10) Daydreaming is a buffer when I am starting to feel stress.  I don't know if this is true of everyone.  One of the exercises on Happify was to concentrate on what another person was saying.  This is a difficult skill for me.  I often half-listen to people and sometimes start day dreaming when someone is talking to me.  While I can usually follow a conversation enough, the fact is I often lose about a quarter of what is said to me because I stop paying attention.  The day I concentrated, I started realizing why I daydream.  As I am already sensitive to my surroundings and other people, daydreaming is a way of buffering myself from stimuli.  If I am daydreaming about being a Jedi on a planet in a galaxy far away, I may fail to notice that the cashier who is talking to me has bruises on her that look like they were caused by domestic violence.  That reduces my stress.  However, I have to admit that this really does annoy me...and I hope to develop a better defense mechanism than daydreaming.

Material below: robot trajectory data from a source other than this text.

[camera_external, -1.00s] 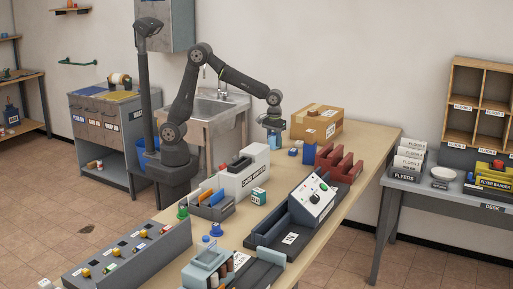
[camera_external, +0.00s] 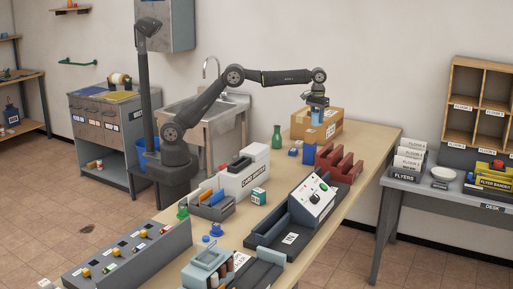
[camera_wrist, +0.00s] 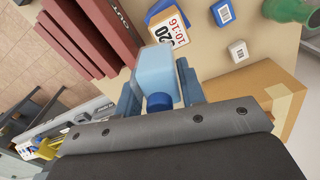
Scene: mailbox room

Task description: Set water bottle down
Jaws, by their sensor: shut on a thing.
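My gripper (camera_external: 317,101) is raised over the far part of the table, in front of the cardboard box in the external view. It is shut on the water bottle (camera_external: 317,117), a light blue block-like body with a darker blue cap. In the wrist view the bottle (camera_wrist: 156,68) sits between the fingers (camera_wrist: 160,88), cap toward the wrist. The bottle appears held above the wooden tabletop (camera_external: 352,140), apart from it.
A cardboard box (camera_external: 300,122) stands at the back. Dark red slotted trays (camera_external: 338,165) are in front. A green flask (camera_external: 276,137) and small blue and white items (camera_external: 294,151) stand to the left. Bare tabletop shows at the right (camera_external: 378,136).

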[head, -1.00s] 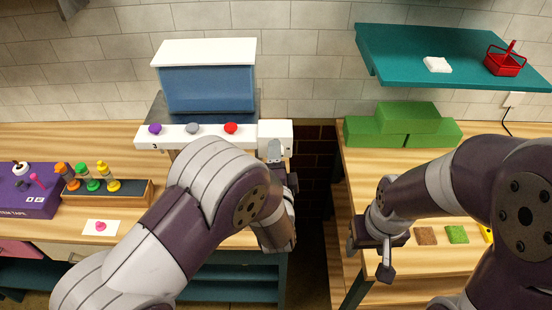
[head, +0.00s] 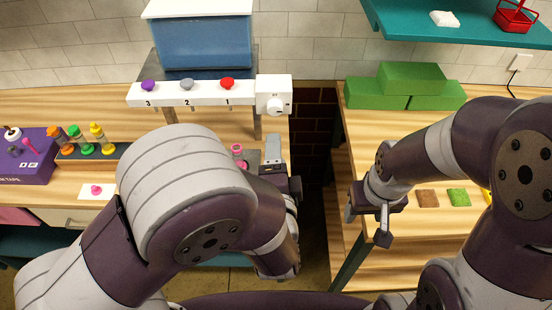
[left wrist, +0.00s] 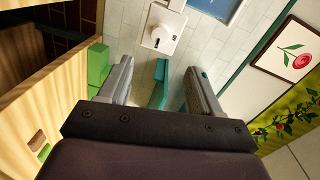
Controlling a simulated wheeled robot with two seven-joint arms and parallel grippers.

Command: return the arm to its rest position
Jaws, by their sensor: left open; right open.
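My left gripper (head: 274,160) is in front of the white dial box, near the right end of the left counter. In the left wrist view the left gripper (left wrist: 158,85) has its two fingers wide apart with nothing between them. My right gripper (head: 368,215) is over the front of the right counter, open and empty, with its fingers apart. Both arms are bent, and the left forearm hides part of the left counter.
The dispenser (head: 203,40) with purple, grey and red knobs stands at the back, with the dial box (head: 273,95) at its right. A pink item (head: 238,150) sits beside my left arm. Green blocks (head: 410,88) lie on the right counter (head: 440,145). A teal shelf (head: 400,22) overhangs it.

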11) I should live my life now and not wait until I am enlightened.  I realized that I was making this mistake.  I kept saying, "I will learn to drive when I conquer my mind."  The fact is, enlightenment takes time to achieve.  You shouldn't not do things because you haven't achieved your enlightenment goal.  In fact, you never know if doing those things will lead to progress in your enlightenment goals.

It is amazing what I've uncovered after just two months.  These are things that have eluded me for the past 39 years.  Sometimes I am a mess after making progress.  I accept it.  It is part of the growing process.

I sometimes feel like Alice in Wonderland when she is very tall and she is looking through the tiny door into a beautiful garden.  I feel very encouraged, even if I am not there yet.  I get glimpses of what my life could be when I free myself of negativity and fear.  What I see is well worth the effort.